_A run of records_:
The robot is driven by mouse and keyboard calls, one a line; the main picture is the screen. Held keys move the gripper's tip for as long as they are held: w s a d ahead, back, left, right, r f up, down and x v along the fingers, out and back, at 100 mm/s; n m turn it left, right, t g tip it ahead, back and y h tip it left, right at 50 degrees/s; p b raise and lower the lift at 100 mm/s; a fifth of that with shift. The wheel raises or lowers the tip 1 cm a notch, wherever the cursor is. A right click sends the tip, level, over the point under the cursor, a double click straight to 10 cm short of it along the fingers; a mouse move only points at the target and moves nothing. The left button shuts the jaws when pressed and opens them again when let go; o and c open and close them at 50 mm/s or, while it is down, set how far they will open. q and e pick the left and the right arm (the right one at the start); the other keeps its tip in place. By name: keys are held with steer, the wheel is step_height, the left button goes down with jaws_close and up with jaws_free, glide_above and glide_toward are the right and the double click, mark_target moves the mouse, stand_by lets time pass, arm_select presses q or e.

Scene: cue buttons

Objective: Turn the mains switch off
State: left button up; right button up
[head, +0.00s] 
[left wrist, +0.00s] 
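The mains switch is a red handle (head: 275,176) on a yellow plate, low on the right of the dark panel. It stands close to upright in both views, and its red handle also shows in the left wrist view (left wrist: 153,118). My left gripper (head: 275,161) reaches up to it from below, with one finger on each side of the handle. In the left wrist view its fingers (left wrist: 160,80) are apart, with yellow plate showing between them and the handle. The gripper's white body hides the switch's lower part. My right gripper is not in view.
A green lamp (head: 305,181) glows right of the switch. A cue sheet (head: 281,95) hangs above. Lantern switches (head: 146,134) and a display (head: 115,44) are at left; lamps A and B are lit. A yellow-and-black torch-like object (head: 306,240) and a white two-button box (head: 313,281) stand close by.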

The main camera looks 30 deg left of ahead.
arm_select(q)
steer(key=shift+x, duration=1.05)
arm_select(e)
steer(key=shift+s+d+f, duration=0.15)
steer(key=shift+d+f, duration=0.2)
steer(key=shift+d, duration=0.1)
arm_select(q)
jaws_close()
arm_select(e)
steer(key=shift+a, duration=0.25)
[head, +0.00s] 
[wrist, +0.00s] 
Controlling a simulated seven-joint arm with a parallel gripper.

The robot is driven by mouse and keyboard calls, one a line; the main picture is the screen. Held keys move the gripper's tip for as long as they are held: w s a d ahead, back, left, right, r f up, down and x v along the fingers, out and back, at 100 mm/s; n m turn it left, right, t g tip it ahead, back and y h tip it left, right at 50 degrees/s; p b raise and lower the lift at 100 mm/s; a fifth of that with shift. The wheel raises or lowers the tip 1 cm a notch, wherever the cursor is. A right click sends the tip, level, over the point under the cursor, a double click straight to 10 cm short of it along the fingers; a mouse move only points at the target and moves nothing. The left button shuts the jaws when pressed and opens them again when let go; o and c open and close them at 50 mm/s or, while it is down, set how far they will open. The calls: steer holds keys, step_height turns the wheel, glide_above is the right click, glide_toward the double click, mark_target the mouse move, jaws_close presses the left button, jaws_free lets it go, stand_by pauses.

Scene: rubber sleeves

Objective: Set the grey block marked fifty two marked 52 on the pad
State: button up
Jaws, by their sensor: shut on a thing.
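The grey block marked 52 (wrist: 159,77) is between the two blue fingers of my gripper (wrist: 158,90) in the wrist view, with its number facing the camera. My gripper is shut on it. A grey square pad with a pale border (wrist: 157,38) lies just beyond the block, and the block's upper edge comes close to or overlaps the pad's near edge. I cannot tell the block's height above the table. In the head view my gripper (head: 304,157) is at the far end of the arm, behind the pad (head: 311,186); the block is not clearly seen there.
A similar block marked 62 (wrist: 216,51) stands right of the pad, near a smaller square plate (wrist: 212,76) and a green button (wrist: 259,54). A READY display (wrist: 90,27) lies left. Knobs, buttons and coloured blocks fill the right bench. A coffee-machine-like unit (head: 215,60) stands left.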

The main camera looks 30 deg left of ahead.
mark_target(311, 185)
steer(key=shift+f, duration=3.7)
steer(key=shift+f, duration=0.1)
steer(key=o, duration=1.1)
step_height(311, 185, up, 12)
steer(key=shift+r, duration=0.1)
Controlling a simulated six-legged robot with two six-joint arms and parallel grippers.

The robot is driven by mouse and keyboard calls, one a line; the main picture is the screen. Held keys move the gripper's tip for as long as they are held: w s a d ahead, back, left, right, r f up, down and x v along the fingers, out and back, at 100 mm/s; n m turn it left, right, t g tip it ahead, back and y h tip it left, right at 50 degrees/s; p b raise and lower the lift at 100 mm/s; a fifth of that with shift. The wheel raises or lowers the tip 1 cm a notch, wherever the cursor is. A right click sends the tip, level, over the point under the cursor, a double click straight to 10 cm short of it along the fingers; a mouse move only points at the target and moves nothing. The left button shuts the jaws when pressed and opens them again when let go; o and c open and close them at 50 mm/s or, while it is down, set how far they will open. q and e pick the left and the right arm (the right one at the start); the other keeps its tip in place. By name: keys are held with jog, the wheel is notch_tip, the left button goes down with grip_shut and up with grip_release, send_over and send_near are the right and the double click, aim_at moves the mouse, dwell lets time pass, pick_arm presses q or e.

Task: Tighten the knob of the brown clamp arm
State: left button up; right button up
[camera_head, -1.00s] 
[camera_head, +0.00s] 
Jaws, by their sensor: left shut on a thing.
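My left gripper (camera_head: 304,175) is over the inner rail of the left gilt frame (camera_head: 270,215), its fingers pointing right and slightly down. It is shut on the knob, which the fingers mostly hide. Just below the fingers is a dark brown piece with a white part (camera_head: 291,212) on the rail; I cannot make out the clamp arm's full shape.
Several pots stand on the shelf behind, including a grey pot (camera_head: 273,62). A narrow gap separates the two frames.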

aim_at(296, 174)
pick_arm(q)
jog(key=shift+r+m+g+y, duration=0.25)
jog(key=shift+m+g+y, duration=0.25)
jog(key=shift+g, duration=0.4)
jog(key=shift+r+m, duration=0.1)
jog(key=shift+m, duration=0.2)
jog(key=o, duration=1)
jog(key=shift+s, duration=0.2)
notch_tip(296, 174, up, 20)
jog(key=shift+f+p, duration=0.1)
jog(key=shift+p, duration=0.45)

--

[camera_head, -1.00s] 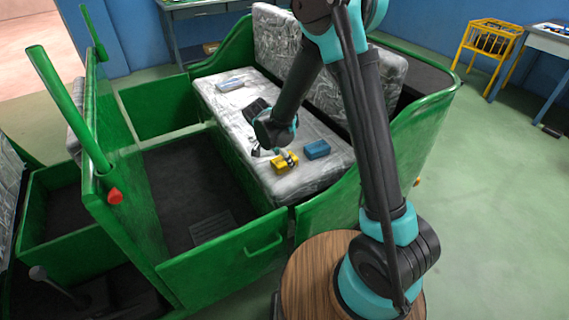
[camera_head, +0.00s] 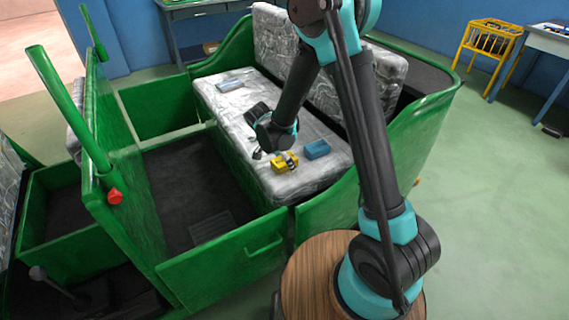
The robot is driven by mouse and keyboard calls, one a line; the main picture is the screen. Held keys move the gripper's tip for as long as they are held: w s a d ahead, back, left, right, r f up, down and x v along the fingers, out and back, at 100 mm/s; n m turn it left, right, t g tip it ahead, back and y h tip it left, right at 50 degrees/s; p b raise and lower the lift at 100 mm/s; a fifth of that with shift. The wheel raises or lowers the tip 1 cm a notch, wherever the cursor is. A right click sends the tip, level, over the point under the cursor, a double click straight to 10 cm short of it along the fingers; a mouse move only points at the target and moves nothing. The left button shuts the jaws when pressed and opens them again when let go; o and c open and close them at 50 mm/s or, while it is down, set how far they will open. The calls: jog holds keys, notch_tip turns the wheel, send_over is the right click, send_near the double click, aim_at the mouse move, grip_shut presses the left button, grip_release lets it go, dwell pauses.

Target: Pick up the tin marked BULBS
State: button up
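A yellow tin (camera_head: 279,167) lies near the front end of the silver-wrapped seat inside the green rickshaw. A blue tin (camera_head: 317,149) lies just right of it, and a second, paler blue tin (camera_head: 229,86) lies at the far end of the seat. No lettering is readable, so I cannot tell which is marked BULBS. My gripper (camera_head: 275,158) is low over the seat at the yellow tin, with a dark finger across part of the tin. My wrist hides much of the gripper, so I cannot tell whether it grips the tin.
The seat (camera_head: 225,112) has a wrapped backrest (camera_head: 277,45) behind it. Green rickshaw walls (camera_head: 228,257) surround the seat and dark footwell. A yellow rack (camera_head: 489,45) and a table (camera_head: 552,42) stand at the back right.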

_Instructions to follow_:
Check the data for the word "parallel" and pull out the lines that have it.

_In response_:
Controlling a simulated seven-joint arm with a parallel gripper.
Controlling a simulated six-legged robot with two six-joint arms and parallel grippers.

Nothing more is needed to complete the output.